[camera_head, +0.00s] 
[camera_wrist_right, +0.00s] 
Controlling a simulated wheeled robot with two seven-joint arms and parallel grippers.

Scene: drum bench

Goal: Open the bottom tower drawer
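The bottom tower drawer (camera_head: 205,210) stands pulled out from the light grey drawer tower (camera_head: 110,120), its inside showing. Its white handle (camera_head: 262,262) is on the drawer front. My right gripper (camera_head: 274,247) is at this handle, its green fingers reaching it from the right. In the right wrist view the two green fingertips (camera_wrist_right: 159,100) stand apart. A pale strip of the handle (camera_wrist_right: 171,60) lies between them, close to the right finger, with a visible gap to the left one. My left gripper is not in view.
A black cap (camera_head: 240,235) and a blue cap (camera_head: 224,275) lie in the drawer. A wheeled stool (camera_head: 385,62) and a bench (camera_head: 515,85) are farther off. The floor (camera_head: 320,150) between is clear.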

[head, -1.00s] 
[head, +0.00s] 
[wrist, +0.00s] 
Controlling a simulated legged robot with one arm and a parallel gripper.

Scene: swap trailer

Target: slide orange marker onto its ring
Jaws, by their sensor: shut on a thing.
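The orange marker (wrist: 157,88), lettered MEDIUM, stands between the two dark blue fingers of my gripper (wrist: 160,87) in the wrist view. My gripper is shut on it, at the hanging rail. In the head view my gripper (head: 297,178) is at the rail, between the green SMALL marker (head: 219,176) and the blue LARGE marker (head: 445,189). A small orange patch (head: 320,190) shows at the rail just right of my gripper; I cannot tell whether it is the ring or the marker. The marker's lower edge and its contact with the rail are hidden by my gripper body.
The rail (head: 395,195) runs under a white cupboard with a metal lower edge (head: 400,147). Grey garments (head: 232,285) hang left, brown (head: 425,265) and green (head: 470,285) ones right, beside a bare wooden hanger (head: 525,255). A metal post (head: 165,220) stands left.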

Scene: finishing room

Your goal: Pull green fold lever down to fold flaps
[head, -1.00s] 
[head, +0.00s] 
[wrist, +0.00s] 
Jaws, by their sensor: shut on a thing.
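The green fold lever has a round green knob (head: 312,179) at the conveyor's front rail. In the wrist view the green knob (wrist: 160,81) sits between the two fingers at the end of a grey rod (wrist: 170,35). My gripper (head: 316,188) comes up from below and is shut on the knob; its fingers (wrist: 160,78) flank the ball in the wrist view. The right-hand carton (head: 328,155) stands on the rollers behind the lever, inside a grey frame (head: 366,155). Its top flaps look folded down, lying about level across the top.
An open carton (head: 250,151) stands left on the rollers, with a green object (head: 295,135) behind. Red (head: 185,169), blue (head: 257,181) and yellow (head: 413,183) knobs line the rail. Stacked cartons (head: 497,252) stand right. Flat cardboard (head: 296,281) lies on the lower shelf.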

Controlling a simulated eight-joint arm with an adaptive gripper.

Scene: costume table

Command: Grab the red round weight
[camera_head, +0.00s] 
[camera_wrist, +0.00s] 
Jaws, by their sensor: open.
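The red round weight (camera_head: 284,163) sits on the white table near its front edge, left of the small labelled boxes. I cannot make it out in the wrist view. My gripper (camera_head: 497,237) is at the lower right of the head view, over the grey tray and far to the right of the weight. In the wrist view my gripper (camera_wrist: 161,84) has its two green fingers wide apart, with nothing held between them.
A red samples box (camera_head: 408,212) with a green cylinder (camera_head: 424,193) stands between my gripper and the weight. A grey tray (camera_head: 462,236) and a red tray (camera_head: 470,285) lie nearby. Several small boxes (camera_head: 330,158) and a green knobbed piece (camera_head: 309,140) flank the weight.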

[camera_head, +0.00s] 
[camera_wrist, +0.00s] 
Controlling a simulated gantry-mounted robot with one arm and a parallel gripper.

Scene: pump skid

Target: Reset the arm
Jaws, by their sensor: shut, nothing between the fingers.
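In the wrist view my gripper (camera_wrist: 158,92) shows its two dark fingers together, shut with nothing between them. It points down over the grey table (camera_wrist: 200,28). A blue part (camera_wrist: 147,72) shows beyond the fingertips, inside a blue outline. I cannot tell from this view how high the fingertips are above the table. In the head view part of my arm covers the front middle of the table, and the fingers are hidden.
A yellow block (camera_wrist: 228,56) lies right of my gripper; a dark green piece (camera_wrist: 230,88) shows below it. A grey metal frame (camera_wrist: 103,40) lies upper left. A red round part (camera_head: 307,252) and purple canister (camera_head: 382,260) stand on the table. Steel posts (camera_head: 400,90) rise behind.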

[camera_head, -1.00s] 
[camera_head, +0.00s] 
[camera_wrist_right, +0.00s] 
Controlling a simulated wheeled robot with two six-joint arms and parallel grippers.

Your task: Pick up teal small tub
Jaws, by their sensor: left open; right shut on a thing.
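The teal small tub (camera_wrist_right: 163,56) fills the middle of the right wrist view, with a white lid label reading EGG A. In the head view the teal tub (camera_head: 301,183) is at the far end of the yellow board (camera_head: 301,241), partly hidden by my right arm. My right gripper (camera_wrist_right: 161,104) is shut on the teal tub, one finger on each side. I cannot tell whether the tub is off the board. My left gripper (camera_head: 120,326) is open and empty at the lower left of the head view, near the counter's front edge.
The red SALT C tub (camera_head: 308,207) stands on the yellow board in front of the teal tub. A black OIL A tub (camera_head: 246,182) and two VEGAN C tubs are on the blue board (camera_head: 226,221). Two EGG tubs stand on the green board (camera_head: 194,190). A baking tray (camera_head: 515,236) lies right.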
────────────────────
TASK INSTRUCTIONS:
Read the entries and pick out all lines that include the word "Your".

RESULT BELOW:
Your goal: Pull green fold lever down to fold flaps
Your task: Pick up teal small tub

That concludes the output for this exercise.